Having to replicate the code of a subscript operator just to add two const qualifiers - for the return value and the this argument - is yet another example of const forcing you to write your program twice. Well, most likely there are more problems where this one came from. A class with a subscript operator is a "smart array", probably not unlike std::vector, so you'll end up with much more replicated code - an iterator and a const_iterator or some such.
FAQ: There are legitimate use cases for this - that would be when a user doesn't see the change using the interface of the class. For example, a set class may cache the last look-up to possibly speed up the next look-up.
Use the mutable keyword when you declare the members you want to change this way. If your compiler doesn't have mutable, use const_cast<Set*>(this) or the like. However, try to avoid this because it can lead to undefined behavior if the object was originally declared as const.
FQA: Most compilers probably support mutable today, but you may still need const_cast because the tweaks to the type system supporting const break in many cases. Which may be a problem combined with the fact that const_cast is not designed to work with objects declared as const (as opposed to those declared non-constant but passed to a function by const reference or pointer).
There are numerous reasons making const_cast safer in practice than in theory. People rarely declare objects as const. Compiler writers are unlikely to add special cases to their compiler to support const objects of C++ classes because it's hard work that is unlikely to pay off. For example, allocating a global const C-style structure with an aggregate initializer in read-only memory is easy. Doing the same for a C++ class with a constructor is hard because the constructor must be able to write to the object upon initialization. So you'd have to use writable memory you later make readable, which is not typically supported by object file formats and operating systems. Or you could translate C++ code to a C-style aggregate initializer, spending lots of effort to only handle the cases when the compiler can inline the code of the constructors.
However, there is no simple rule making it "very close to impossible" for a compiler writer to use the opportunity provided by the standard and implement const objects differently from other objects. In the case of optimizing the dereferencing of const pointers, such a rule does exist (there might be other, non-const pointers to the same location). But in the case of objects declared const, there should be no such pointers.
The fact that the compiler is allowed to work under this assumption could be great if it were more likely to actually yield performance benefits, and if const worked to an extent making the use of const_cast unnecessary. The current state of affairs just creates another source of uncertainty for the programmer.
FAQ: Theoretically, yes. In practice, no. If a compiler knows that a value used in a piece of code is not modified, it can optimize the access to that value, for example, fetch it to a machine register. However, the compiler can't be sure that a value pointed by a const pointer is not modified because of the aliasing problem: there can be other pointers to the same object, not necessarily constant. Proving the opposite is almost always impossible.

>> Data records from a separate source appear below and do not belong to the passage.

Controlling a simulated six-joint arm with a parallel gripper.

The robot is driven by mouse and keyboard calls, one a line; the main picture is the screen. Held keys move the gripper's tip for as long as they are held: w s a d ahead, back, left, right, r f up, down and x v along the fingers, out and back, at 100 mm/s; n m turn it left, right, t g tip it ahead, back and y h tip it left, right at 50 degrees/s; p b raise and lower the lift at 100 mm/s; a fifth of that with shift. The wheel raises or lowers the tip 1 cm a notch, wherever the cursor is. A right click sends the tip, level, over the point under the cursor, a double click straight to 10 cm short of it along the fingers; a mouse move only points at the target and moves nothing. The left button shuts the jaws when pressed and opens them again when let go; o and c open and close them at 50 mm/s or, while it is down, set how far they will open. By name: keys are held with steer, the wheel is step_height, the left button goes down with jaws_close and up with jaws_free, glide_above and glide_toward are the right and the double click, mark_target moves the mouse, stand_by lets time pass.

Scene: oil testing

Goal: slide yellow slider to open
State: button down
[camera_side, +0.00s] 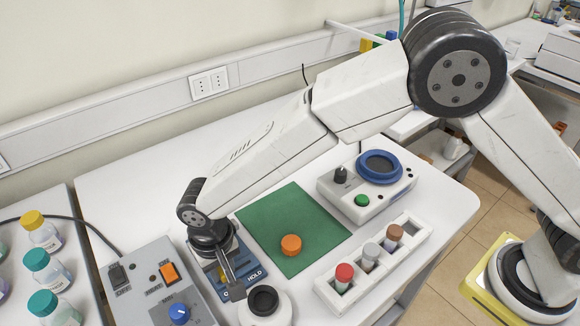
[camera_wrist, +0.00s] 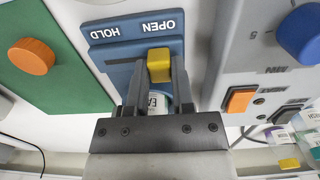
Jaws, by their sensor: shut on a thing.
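The yellow slider (camera_wrist: 159,65) sits on a blue panel (camera_wrist: 115,50) marked OPEN and HOLD. In the wrist view the slider is in line with the word OPEN, at that end of its slot. My gripper (camera_wrist: 160,75) is shut on the slider, with one dark finger on each side of it.
A grey control box (camera_side: 150,285) with an orange switch and blue knob stands left of the panel. A green mat (camera_side: 290,225) with an orange cap (camera_side: 291,245) lies to the right. A white rack (camera_side: 375,268) with several capped vials stands beyond, near a white base with a black ring (camera_side: 263,300).

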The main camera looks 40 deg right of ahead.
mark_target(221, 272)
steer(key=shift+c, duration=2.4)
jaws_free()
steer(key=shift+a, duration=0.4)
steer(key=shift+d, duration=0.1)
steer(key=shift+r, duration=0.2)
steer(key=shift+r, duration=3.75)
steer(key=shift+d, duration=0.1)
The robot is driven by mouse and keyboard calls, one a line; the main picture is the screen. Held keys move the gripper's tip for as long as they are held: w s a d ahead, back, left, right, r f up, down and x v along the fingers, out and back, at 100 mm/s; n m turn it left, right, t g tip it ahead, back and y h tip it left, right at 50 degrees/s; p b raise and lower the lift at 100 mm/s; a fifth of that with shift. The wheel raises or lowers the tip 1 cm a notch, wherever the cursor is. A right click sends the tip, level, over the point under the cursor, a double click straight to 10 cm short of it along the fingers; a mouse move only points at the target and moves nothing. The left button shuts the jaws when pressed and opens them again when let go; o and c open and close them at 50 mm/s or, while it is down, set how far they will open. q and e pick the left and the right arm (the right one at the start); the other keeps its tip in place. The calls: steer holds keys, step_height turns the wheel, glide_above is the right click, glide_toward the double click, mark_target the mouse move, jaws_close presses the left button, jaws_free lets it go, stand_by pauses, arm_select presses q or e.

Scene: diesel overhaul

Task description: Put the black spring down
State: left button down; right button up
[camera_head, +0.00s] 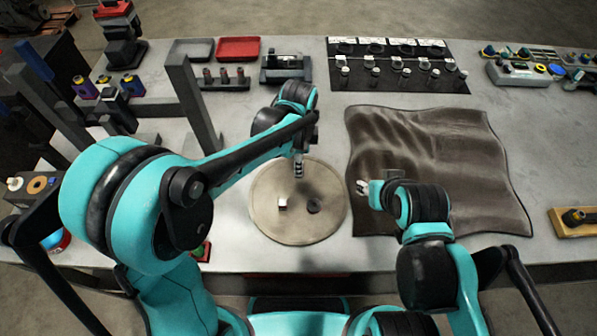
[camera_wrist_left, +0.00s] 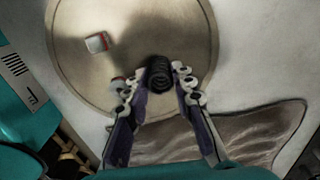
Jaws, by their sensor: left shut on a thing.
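The black spring (camera_wrist_left: 158,73) shows in the left wrist view between the fingertips of my left gripper (camera_wrist_left: 155,85), which is shut on it. In the head view this gripper (camera_head: 299,170) points down over the far part of the round tan mat (camera_head: 275,230); I cannot make out the spring's outline there. The mat also shows in the left wrist view (camera_wrist_left: 75,75). A dark round spot (camera_head: 313,206) shows on the mat; I cannot tell if it is a thing or a shadow. My right gripper (camera_head: 363,187) is at the left edge of the brown cloth, its opening unclear.
A small white and red piece (camera_head: 282,203) sits on the mat. The wrinkled brown cloth (camera_head: 430,150) lies right of the mat. A grey upright frame (camera_head: 190,100) stands to the left. A black holder (camera_head: 286,67) and red tray (camera_head: 238,48) are behind.

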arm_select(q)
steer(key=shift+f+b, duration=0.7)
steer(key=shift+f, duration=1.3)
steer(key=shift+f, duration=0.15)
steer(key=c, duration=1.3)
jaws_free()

And when the compiler can't prove it, it can't speed up the access to the value. For example, if it uses the value it fetched to a register after someone modified it in the original memory location, the compiler changes the meaning of the program because it uses an outdated value.

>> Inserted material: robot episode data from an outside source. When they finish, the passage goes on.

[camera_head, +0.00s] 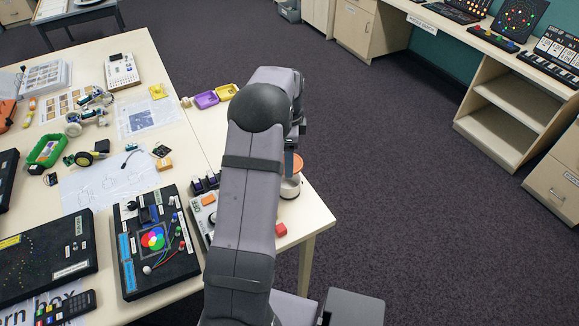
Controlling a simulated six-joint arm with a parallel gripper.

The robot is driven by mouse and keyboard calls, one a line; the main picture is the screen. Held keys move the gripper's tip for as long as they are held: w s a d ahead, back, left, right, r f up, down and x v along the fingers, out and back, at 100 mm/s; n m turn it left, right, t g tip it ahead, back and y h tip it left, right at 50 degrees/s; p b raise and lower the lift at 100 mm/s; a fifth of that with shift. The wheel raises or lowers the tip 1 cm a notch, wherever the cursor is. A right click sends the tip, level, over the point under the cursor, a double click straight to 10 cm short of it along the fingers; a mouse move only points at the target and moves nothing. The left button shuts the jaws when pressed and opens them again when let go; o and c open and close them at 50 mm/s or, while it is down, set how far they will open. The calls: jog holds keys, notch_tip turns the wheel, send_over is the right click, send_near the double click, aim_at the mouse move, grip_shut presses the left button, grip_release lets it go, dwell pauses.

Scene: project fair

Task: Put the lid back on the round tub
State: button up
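A small round tub (290,188), white with orange, stands near the right edge of the table, partly hidden behind my arm. An orange piece shows just above it; I cannot tell whether this is the lid or part of something else. The end of my arm, with my gripper (293,150), is over or beside the tub. My arm covers most of this spot. The fingertips are hidden, so I cannot see whether they hold anything. No lid can be made out clearly apart from the tub.
A grey control box (203,216) and a black panel with a colour wheel (157,240) are left of my arm. Open floor lies to the right.

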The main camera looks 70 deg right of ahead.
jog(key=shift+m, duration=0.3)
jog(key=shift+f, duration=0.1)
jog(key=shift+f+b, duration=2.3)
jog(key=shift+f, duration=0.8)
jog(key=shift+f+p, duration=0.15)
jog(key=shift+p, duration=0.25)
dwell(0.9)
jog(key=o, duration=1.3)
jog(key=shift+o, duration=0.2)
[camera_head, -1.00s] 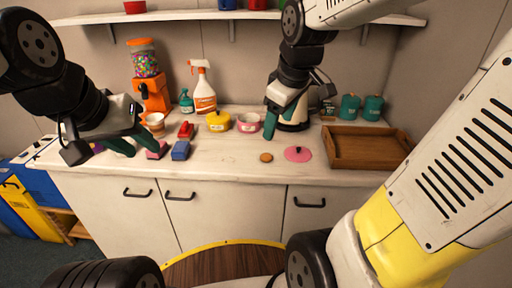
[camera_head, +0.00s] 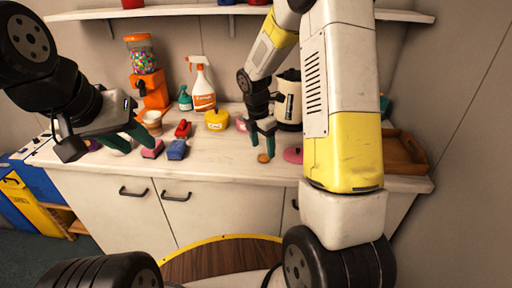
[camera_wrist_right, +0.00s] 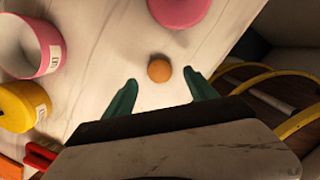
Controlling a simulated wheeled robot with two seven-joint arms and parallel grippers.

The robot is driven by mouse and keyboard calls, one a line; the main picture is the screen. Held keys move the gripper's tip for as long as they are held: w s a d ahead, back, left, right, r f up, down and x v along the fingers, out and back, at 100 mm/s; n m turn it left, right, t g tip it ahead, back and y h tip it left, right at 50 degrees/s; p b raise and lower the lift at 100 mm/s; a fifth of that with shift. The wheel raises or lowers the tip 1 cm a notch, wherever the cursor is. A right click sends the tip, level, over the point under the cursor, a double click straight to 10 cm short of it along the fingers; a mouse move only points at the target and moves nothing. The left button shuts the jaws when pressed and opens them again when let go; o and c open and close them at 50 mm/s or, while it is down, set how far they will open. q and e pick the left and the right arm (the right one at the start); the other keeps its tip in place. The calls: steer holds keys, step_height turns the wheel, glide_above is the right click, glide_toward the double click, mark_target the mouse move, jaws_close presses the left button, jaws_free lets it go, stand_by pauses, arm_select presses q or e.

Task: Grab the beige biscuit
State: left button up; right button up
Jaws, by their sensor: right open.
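The biscuit (camera_head: 263,158) is a small round orange-brown disc lying flat on the white counter. It also shows in the right wrist view (camera_wrist_right: 159,70), just ahead of and between the fingertips. My right gripper (camera_head: 262,148) is open and low over the counter, right at the biscuit; its two green fingers (camera_wrist_right: 160,80) show apart and empty. I cannot tell whether the fingertips touch the counter. My left gripper (camera_head: 118,143) hangs over the left part of the counter, its green fingers apart, away from the biscuit.
A pink lid (camera_head: 292,154) lies close to the right of the biscuit, partly hidden by my arm. Pink (camera_head: 152,149) and blue (camera_head: 177,149) blocks lie to the left. A yellow pot (camera_head: 217,120) and a kettle (camera_head: 288,103) stand behind. A wooden tray (camera_head: 404,150) is at the right.

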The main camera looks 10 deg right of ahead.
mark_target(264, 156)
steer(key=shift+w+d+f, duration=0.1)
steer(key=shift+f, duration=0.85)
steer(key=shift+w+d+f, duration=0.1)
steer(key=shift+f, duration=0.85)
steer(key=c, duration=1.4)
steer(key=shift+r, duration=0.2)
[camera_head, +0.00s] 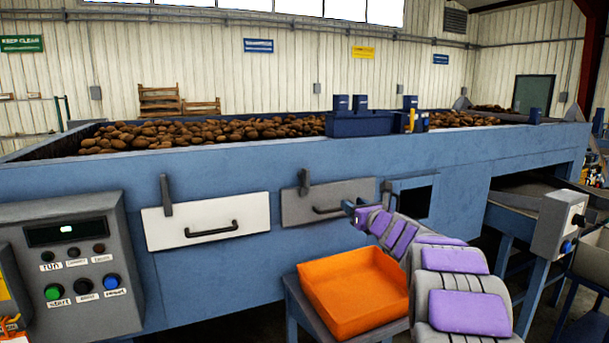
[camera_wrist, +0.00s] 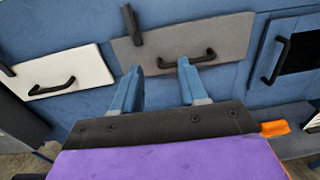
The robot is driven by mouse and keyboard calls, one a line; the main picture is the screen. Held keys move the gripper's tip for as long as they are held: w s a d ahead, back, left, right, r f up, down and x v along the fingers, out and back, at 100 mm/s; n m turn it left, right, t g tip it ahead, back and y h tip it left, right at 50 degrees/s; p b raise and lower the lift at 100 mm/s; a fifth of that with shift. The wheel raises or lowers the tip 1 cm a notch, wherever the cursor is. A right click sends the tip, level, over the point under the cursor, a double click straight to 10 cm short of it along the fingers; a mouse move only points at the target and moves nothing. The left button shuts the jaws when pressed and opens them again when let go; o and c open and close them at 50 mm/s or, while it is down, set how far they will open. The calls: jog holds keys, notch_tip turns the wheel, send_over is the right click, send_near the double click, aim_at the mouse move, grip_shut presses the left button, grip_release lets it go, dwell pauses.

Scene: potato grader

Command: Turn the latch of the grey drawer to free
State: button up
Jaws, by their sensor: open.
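The grey drawer (camera_head: 340,193) is shut in the blue machine's side, with a black handle (camera_head: 328,209). Its dark latch (camera_head: 304,181) stands upright across the drawer's top edge, left of the handle. In the wrist view the grey drawer (camera_wrist: 228,36) fills the upper middle, with the latch (camera_wrist: 131,25) tilted slightly. My gripper (camera_head: 348,206) is in front of the drawer's right part in the head view. In the wrist view my gripper (camera_wrist: 159,66) is open and empty, its fingers below the latch and around the handle's left end in the picture. No contact with the latch shows.
A white drawer (camera_head: 240,213) with its own upright latch (camera_head: 167,195) is to the left. A dark opening (camera_head: 417,202) is right of the grey drawer. A control panel (camera_head: 35,265) stands far left.

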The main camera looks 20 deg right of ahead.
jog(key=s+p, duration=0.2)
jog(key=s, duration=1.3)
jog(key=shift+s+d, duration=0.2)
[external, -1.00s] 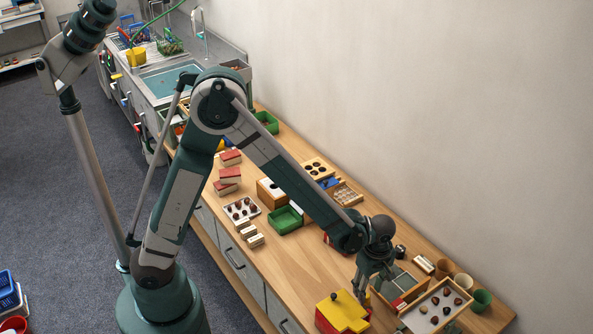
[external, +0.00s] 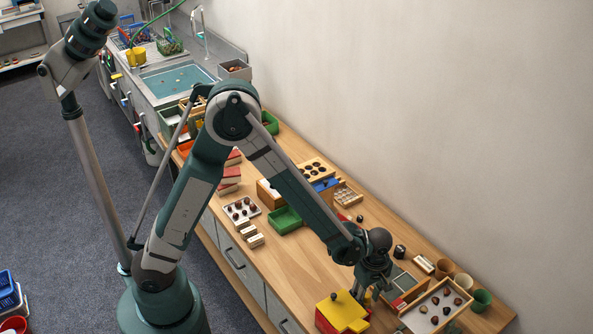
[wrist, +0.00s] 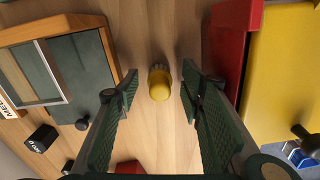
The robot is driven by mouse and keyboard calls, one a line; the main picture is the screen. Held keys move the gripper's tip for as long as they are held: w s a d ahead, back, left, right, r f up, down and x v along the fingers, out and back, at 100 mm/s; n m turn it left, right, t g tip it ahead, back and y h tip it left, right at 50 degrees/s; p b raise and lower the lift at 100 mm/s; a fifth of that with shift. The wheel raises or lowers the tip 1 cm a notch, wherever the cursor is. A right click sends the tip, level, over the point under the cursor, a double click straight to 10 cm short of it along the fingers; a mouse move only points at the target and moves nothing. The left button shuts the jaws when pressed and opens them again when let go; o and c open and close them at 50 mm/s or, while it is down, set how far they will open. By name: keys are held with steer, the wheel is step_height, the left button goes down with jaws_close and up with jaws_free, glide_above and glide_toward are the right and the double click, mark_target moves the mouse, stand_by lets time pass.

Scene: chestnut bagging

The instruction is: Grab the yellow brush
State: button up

FQA: Three cheers to the FAQ! No, really, this time the answer describes the actual state of affairs. You understand why I'm so deeply touched if you met some of the many C++ users who give a different answer to this question, and know their ways to reason about performance.
I think the answer is "no" in theory, too, because basically the compiler has to figure out which parts of the code modify the data, and if it knows the data won't get modified while this piece of code is running, it can use this fact, and otherwise it can't, so what difference do your const-qualifications make? But let's say I'm not really sure, and anyway, it's not the time to argue about the exact phrasing when once in a lifetime a realistic statement appears about the performance of C++ code.

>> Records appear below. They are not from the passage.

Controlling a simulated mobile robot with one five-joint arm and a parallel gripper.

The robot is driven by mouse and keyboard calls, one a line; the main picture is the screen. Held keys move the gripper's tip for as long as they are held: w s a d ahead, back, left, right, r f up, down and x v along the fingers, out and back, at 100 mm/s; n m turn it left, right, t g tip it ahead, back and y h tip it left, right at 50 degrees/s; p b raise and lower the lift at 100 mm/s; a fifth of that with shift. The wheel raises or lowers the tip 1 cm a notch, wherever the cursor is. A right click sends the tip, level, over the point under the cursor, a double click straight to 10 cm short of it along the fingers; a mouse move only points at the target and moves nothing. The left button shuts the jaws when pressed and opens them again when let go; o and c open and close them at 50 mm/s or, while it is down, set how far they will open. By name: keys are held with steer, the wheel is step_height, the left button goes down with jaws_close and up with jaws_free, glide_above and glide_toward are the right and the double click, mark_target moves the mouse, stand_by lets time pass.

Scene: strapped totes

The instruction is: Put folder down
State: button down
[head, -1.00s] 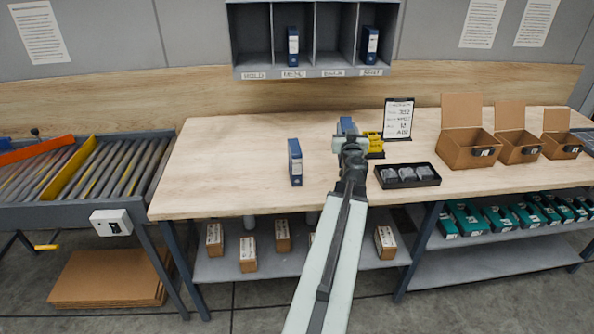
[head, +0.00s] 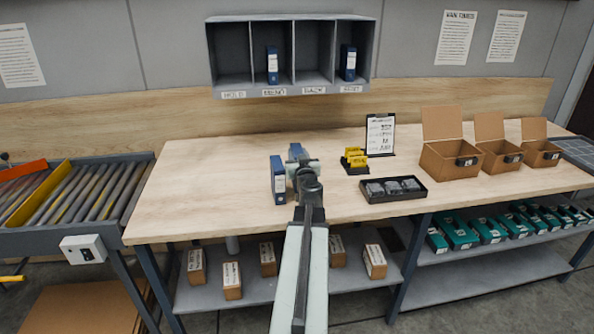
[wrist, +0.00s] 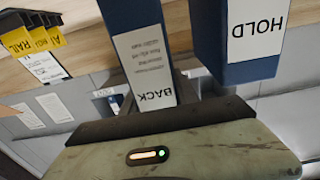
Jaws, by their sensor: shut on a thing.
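My gripper (head: 304,168) is shut on a blue folder (head: 294,151) over the workbench. In the wrist view this folder (wrist: 149,70) has a white spine label reading BACK. My gripper hides most of it in the head view, and I cannot tell whether its base touches the bench. A second blue folder (head: 278,180) stands upright on the bench, close to the left of the held one. Its label reads HOLD in the wrist view (wrist: 240,45), and a narrow gap shows between the two there. The workbench (head: 215,175) has a pale wooden top.
A grey pigeonhole rack (head: 292,92) on the wall holds a blue folder in its second and fourth slots. Right of my gripper are yellow cards (head: 354,158), a black tray (head: 393,189), a sign (head: 380,134) and open cardboard boxes (head: 450,158). The bench's left part is clear.

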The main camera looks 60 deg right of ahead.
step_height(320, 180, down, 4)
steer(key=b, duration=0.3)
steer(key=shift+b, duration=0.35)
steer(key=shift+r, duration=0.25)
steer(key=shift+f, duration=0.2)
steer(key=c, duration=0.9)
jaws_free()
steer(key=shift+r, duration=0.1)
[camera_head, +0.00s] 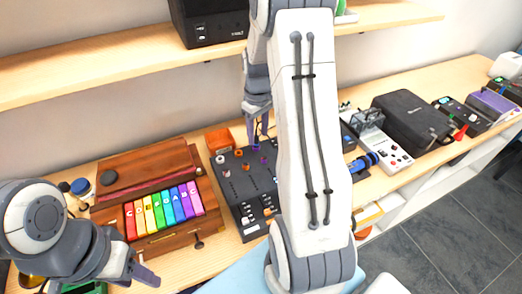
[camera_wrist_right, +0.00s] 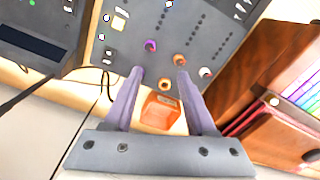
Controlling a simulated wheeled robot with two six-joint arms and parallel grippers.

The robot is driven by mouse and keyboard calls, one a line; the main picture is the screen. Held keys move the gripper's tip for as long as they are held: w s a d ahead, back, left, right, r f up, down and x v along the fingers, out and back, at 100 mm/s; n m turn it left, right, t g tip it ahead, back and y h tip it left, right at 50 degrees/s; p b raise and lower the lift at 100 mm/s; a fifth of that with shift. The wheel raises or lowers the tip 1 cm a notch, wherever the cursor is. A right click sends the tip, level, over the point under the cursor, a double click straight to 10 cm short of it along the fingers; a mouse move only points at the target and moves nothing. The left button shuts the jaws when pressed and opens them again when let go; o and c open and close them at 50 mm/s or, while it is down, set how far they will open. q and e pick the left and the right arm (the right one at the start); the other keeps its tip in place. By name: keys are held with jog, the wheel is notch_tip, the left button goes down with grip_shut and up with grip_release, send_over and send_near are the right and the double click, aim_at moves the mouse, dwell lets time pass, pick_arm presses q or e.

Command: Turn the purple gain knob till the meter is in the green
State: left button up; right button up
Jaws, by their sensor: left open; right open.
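The dark grey mixer panel (camera_head: 232,188) lies on the table, partly hidden behind my right arm. The purple knob (camera_wrist_right: 150,45) shows in the right wrist view near the panel's edge, beside orange and white knobs (camera_wrist_right: 178,59). My right gripper (camera_head: 257,138) is over the panel's far edge; in the wrist view its open fingers (camera_wrist_right: 160,68) are empty, with the purple knob just beyond the tips, nearer the left finger. Rows of small dark dots (camera_wrist_right: 193,44) run along the panel; I cannot tell which is lit. My left gripper (camera_head: 138,272) is open and empty at the lower left.
A wooden box with coloured keys (camera_head: 160,212) stands left of the panel. An orange box (camera_head: 218,139) sits behind it. A black case (camera_head: 412,120) and other devices stand to the right. A wooden shelf (camera_head: 110,63) runs above.

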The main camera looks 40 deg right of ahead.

The thing that is worth noting is that aliasing problems impede the performance of "generic" libraries, not just compilers. For example, consider vector<T>::push_back(). The vector will try to append the object to its storage. If there's no free space left, it will allocate a larger chunk, copy the old objects, and then append the new one. The new object is thus copied once (from wherever it was into the vector storage), right?
But what if the object is itself located in the old chunk, and vector tries to be efficient and use realloc, which may or may not free the old memory? The object may be wiped out by realloc. Very good, then, vector creates another copy. Hop 1 - from the parameter to a temporary, hop 2 - from a temporary to the vector storage and everyone is happy - after a certain amount of clock cycles.
"Theoretically, yes. In practice, no." Quite a nice summary of C++.
FAQ: Because when you point to something with a const pointer, this only means that you can't use that pointer to change the object. It doesn't mean the object can't be changed at all, because it can be accessible in other ways, not only through this pointer.
FQA: Exactly; it's related to the previous FAQ. Surprisingly for C++, it even makes sense. After all, when the object is declared, it seems like the right place to say what can be done with it. But if anyone can take an existing object and point to it and thus redefine what can be done with it, it's just weird, and can't really work, because it could be done from many places in incompatible ways.
FAQ: No, for example, it could change through a non-constant Fred* q pointing to the same object.
FQA: This question is just like the previous one.
FAQ: It would be "invalid and dangerous"! Suppose Foo** points to an array of pointers, which can be used to modify the pointed objects. Suppose C++ would allow to pass this array to a function which expects const Foo** - an array of pointers which can't be used to modify the pointed objects.
Now suppose that this function fills the array with a bunch of pointers to constant objects. This looks perfectly good in that context, because that's what the function was passed - an array of pointers to constant objects. But what we've got now is an array of pointers which can be used to modify those const objects, because the declaration of the array does allow such modifications!
It's a good thing we get a compile time error instead. Don't use casts to work around this!
FQA: Wonderful. But why are we discussing evil built-in pointers anyway? Let's talk about the smart C++ array classes. Why can't I pass std::vector<T*>& to a function expecting const std::vector<const T*>&? The function clearly says that it's not going to modify anything: neither the vector nor the pointed objects. Why can't I pass my mutable vector of mutable objects to a function that promises not to modify either of those?